§ **DATASET SECTION**
· · · · ·

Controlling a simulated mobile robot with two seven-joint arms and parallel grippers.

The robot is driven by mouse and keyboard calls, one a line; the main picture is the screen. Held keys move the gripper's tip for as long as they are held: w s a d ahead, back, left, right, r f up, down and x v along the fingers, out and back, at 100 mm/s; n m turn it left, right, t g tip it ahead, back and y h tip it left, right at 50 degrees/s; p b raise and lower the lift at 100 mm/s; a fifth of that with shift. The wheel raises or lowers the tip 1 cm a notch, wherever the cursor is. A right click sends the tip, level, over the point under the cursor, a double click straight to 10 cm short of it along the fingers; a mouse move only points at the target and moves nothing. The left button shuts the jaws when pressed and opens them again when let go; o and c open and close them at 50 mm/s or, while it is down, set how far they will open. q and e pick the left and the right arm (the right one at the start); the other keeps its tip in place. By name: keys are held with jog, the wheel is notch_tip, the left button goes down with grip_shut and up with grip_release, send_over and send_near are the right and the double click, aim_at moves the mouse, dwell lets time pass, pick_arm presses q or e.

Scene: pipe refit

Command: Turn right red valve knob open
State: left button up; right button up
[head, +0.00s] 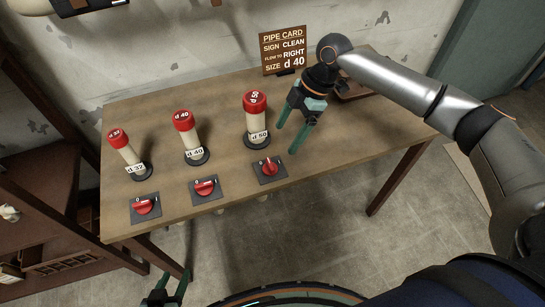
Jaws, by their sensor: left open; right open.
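Three red knobs on dark square plates line the front edge of the wooden table: a left knob (145,207), a middle knob (205,187) and the right knob (268,167). The handle of the right knob points roughly away from me, while the other two lie more sideways. My right gripper (287,138) is open and empty, just above and right of the right knob, apart from it, with its fingers pointing down-left. My left gripper (176,275) is open and empty at the bottom edge, low in front of the table; part of it is cut off.
Red-capped pipe pieces stand behind the knobs, labelled d 32 (127,153), d 40 (190,135) and d 50 (256,120). A pipe card (284,51) reads clean, right, d 40. A dark wooden shelf (50,225) is at left. The table's right front is clear.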

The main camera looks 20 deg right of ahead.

· · · · ·

§ **WORK TO BE COMPLETED**
Each line in the data that holds the string "button" should be found and copied.

§ **TASK SOLUTION**
The robot is driven by mouse and keyboard calls, one a line; the main picture is the screen. Held keys move the gripper's tip for as long as they are held: w s a d ahead, back, left, right, r f up, down and x v along the fingers, out and back, at 100 mm/s; n m turn it left, right, t g tip it ahead, back and y h tip it left, right at 50 degrees/s; p b raise and lower the lift at 100 mm/s; a fifth of that with shift. The wheel raises or lowers the tip 1 cm a notch, wherever the cursor is. A right click sends the tip, level, over the point under the cursor, a double click straight to 10 cm short of it along the fingers; a mouse move only points at the target and moves nothing. The left button shuts the jaws when pressed and opens them again when let go; o and c open and close them at 50 mm/s or, while it is down, set how far they will open. q and e pick the left and the right arm (the right one at the start); the other keeps its tip in place. By name: keys are held with jog, the wheel is notch_tip, the left button goes down with grip_shut and up with grip_release, send_over and send_near are the right and the double click, aim_at moves the mouse, dwell lets time pass, pick_arm presses q or e.
State: left button up; right button up

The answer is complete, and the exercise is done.